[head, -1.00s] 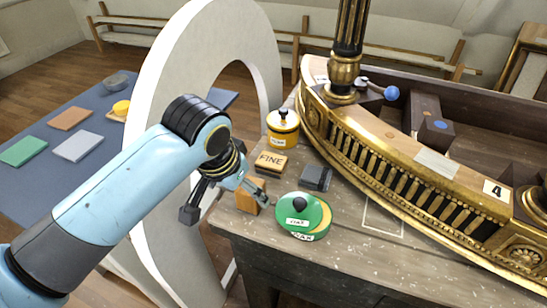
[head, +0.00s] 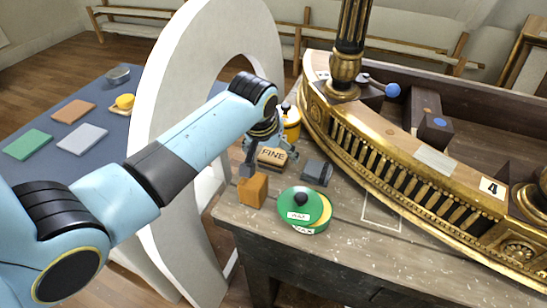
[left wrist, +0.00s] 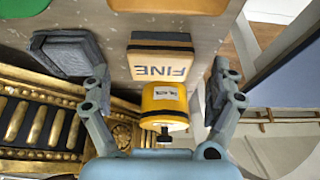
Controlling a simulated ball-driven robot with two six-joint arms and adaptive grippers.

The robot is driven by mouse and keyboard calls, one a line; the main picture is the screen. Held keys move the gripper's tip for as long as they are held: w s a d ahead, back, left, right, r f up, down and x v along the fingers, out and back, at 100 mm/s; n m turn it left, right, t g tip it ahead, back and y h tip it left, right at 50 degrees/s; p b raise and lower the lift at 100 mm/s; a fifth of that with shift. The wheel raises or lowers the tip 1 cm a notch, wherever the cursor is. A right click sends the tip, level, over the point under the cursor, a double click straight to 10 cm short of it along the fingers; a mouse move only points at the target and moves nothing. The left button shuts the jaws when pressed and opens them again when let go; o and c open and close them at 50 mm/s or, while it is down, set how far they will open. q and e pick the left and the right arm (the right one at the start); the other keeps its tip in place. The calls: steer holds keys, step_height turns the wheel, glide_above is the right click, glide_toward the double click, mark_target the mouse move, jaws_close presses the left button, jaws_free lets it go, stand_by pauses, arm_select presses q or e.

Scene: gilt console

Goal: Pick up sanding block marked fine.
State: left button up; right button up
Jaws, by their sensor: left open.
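The sanding block marked FINE (head: 271,156) lies on the wooden bench top, a tan block with black letters, partly covered by my gripper in the head view. In the left wrist view the FINE block (left wrist: 161,62) sits ahead between my fingers, its lettering upside down. My left gripper (head: 268,153) is open above and around the block, its two fingers (left wrist: 158,88) spread wide on either side. I see nothing held in it. My right gripper is not in view.
A yellow tin (head: 290,122) stands close behind the block. A dark grey block (head: 317,172) is to its right, an orange block (head: 252,189) and a green lidded tin (head: 303,212) in front. A gilt curved console (head: 400,165) bounds the right; a white arch (head: 166,110) stands left.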

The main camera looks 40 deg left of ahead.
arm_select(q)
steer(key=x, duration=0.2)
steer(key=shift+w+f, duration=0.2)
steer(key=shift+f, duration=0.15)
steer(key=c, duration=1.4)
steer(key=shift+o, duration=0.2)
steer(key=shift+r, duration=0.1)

* Objective:
Working from the lines above, reproduce the material exactly and exclude its pictures.

* Solution to this task:
[head, -1.00s] 
[head, +0.00s] 
[left wrist, +0.00s] 
Controlling a simulated ball-driven robot with two six-joint arms and adaptive grippers.

The robot is driven by mouse and keyboard calls, one a line; the main picture is the screen. Held keys move the gripper's tip for as long as they are held: w s a d ahead, back, left, right, r f up, down and x v along the fingers, out and back, at 100 mm/s; n m turn it left, right, t g tip it ahead, back and y h tip it left, right at 50 degrees/s; p b raise and lower the lift at 100 mm/s; a fifth of that with shift. The wheel raises or lowers the tip 1 cm a notch, wherever the cursor is. A right click sends the tip, level, over the point under the cursor, a double click straight to 10 cm short of it along the fingers; a mouse move only points at the target and moves nothing. The left button shuts the jaws when pressed and opens them again when let go; o and c open and close them at 50 mm/s or, while it is down, set how far they will open. q and e pick the left and the right arm (the right one at the start); the other keeps its tip in place. The calls: steer holds keys, step_height turns the wheel, glide_above is the right click, glide_toward the double click, mark_target the mouse move, jaws_close presses the left button, jaws_free lets it go, stand_by pauses, arm_select presses q or e.

Scene: gilt console

Goal: Pick up sanding block marked fine.
State: left button up; right button up
Jaws, by their sensor: left open.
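The sanding block marked FINE (head: 271,156) lies on the wooden bench top, a tan block with black letters, partly covered by my gripper in the head view. In the left wrist view the FINE block (left wrist: 161,62) sits ahead between my fingers, its lettering upside down. My left gripper (head: 268,153) is open above and around the block, its two fingers (left wrist: 158,88) spread wide on either side. I see nothing held in it. My right gripper is not in view.
A yellow tin (head: 290,122) stands close behind the block. A dark grey block (head: 317,172) is to its right, an orange block (head: 252,189) and a green lidded tin (head: 303,212) in front. A gilt curved console (head: 400,165) bounds the right; a white arch (head: 166,110) stands left.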

The main camera looks 40 deg left of ahead.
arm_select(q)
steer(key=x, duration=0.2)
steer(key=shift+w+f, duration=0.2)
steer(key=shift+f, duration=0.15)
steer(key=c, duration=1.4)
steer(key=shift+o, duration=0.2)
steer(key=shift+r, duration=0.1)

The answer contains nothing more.